TO DO: Extract each line holding the word "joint" from the entries.

STORED ROWS:
————

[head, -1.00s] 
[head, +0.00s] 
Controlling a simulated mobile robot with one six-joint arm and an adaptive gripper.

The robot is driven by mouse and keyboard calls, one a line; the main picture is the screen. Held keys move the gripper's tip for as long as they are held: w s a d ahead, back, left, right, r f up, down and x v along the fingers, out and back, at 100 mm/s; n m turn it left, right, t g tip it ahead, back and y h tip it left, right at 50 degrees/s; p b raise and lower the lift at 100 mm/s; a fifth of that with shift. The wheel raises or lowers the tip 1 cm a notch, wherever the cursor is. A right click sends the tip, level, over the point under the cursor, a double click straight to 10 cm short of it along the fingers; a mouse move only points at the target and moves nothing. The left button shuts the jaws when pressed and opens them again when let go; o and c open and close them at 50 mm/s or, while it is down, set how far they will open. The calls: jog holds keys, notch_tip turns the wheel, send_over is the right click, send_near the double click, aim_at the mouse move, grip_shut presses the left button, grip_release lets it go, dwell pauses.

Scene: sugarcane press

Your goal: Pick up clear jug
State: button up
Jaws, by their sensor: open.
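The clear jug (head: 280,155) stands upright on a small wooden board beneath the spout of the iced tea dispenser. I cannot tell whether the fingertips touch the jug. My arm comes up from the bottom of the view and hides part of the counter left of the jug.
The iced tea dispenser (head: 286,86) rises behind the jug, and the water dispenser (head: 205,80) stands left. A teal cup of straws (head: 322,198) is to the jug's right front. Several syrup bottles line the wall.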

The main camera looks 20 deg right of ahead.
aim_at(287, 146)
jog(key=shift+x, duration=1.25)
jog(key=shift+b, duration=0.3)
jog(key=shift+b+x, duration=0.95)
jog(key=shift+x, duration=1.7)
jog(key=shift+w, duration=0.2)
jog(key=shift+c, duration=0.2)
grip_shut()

————

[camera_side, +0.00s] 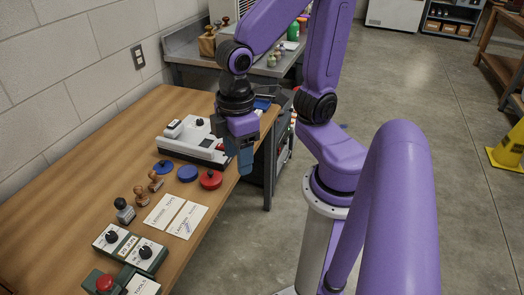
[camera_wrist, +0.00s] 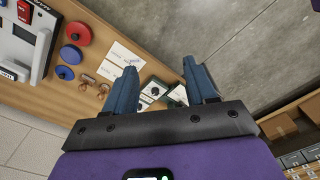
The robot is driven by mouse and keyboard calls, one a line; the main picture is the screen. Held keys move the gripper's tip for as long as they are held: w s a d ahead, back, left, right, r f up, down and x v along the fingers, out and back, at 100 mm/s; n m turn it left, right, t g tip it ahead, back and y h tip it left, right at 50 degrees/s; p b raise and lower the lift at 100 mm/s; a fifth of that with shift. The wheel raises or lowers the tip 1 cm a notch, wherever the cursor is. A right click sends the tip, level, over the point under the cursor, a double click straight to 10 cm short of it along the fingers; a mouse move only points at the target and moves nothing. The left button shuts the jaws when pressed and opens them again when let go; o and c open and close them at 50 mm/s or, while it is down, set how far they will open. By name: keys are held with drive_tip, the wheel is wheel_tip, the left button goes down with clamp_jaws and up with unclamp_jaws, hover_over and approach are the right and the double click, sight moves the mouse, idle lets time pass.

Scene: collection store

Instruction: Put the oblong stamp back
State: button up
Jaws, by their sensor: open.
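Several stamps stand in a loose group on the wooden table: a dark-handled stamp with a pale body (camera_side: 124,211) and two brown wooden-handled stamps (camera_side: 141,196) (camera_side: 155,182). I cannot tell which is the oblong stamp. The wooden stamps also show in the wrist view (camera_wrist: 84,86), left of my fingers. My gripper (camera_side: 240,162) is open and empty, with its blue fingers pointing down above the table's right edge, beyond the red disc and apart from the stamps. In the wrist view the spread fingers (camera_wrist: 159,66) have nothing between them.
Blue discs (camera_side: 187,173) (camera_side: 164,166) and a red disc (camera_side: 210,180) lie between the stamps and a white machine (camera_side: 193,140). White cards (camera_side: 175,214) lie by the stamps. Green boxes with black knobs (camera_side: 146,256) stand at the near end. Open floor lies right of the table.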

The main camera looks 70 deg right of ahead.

————

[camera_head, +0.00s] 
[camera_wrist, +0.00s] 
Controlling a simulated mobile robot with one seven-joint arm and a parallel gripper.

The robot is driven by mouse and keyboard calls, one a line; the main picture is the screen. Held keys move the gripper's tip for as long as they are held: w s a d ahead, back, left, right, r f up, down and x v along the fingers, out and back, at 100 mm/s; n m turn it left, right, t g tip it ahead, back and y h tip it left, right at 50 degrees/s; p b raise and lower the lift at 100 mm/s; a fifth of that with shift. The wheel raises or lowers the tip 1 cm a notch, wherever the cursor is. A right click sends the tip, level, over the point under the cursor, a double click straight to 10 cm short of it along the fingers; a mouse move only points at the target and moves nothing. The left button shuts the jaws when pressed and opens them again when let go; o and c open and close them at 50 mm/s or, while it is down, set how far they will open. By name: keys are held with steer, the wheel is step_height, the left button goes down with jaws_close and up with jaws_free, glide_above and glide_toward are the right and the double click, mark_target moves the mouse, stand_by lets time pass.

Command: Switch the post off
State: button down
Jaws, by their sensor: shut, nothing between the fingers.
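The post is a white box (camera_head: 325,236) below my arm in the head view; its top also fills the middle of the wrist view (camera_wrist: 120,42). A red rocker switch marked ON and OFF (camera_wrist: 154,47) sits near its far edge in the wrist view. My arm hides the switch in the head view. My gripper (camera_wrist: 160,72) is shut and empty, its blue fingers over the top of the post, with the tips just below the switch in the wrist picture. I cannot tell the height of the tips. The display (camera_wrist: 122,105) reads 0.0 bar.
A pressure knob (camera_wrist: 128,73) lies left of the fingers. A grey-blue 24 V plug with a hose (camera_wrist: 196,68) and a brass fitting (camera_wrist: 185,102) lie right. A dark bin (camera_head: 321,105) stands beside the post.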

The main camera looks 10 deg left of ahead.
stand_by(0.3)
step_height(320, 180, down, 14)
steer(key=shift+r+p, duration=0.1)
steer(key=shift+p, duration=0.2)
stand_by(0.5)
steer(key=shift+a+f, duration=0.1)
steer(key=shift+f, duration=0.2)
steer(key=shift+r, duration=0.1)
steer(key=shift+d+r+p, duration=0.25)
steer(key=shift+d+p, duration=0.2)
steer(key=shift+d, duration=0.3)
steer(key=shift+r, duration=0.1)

————

ANSWER TO THE TASK:
Controlling a simulated mobile robot with one six-joint arm and an adaptive gripper.
Controlling a simulated mobile robot with one seven-joint arm and a parallel gripper.

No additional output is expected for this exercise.